-- Problem requirements --
Repeat what the lines below say, word for word, and skip every image.

-- Data block --
──────────────────────────────

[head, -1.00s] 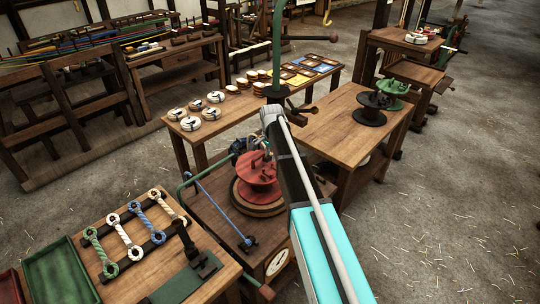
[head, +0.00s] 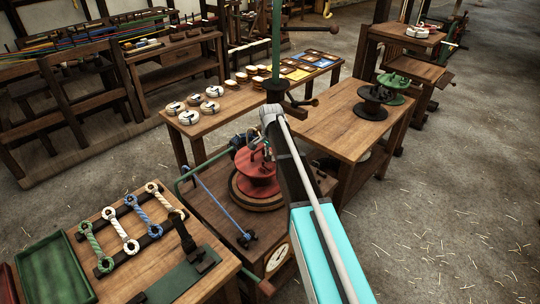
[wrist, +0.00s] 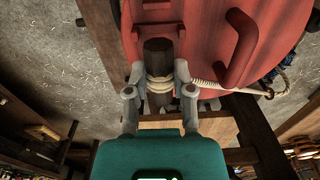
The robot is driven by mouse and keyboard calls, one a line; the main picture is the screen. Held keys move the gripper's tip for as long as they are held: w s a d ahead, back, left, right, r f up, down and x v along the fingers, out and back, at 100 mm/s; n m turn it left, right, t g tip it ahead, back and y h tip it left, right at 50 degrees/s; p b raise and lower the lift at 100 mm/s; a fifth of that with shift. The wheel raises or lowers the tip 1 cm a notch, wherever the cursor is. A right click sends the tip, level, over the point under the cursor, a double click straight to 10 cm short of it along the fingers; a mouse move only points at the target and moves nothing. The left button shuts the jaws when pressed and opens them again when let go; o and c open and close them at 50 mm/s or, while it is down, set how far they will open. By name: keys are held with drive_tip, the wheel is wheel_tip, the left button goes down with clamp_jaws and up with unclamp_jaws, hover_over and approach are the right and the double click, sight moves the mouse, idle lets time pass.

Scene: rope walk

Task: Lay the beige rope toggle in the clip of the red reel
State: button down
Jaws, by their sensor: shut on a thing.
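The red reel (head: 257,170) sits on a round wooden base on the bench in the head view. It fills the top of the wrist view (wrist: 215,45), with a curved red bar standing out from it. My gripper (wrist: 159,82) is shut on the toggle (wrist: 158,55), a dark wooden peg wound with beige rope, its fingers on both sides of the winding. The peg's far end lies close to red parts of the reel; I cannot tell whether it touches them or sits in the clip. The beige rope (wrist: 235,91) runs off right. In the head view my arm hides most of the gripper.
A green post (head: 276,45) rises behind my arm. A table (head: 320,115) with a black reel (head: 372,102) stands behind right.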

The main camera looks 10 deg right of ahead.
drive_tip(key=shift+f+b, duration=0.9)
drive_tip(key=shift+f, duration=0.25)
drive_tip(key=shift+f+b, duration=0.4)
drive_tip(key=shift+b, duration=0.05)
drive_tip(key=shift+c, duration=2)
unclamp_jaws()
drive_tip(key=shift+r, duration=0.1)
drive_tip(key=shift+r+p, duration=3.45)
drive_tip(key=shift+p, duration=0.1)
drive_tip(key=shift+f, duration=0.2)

──────────────────────────────

-- Exercise response --
[head, -1.00s] 
[head, +0.00s] 
[wrist, +0.00s] 
The robot is driven by mouse and keyboard calls, one a line; the main picture is the screen. Held keys move the gripper's tip for as long as they are held: w s a d ahead, back, left, right, r f up, down and x v along the fingers, out and back, at 100 mm/s; n m turn it left, right, t g tip it ahead, back and y h tip it left, right at 50 degrees/s; p b raise and lower the lift at 100 mm/s; a fifth of that with shift. The wheel raises or lowers the tip 1 cm a notch, wherever the cursor is. A right click sends the tip, level, over the point under the cursor, a double click straight to 10 cm short of it along the fingers; a mouse move only points at the target and moves nothing. The left button shuts the jaws when pressed and opens them again when let go; o and c open and close them at 50 mm/s or, while it is down, set how far they will open. By name: keys are held with drive_tip, the wheel is wheel_tip, the left button goes down with clamp_jaws and up with unclamp_jaws, hover_over and approach are the right and the double click, sight moves the mouse, idle lets time pass.

Scene: rope walk

Task: Lay the beige rope toggle in the clip of the red reel
State: button down
Jaws, by their sensor: shut on a thing.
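The red reel (head: 257,170) sits on a round wooden base on the bench in the head view. It fills the top of the wrist view (wrist: 215,45), with a curved red bar standing out from it. My gripper (wrist: 159,82) is shut on the toggle (wrist: 158,55), a dark wooden peg wound with beige rope, its fingers on both sides of the winding. The peg's far end lies close to red parts of the reel; I cannot tell whether it touches them or sits in the clip. The beige rope (wrist: 235,91) runs off right. In the head view my arm hides most of the gripper.
A green post (head: 276,45) rises behind my arm. A table (head: 320,115) with a black reel (head: 372,102) stands behind right.

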The main camera looks 10 deg right of ahead.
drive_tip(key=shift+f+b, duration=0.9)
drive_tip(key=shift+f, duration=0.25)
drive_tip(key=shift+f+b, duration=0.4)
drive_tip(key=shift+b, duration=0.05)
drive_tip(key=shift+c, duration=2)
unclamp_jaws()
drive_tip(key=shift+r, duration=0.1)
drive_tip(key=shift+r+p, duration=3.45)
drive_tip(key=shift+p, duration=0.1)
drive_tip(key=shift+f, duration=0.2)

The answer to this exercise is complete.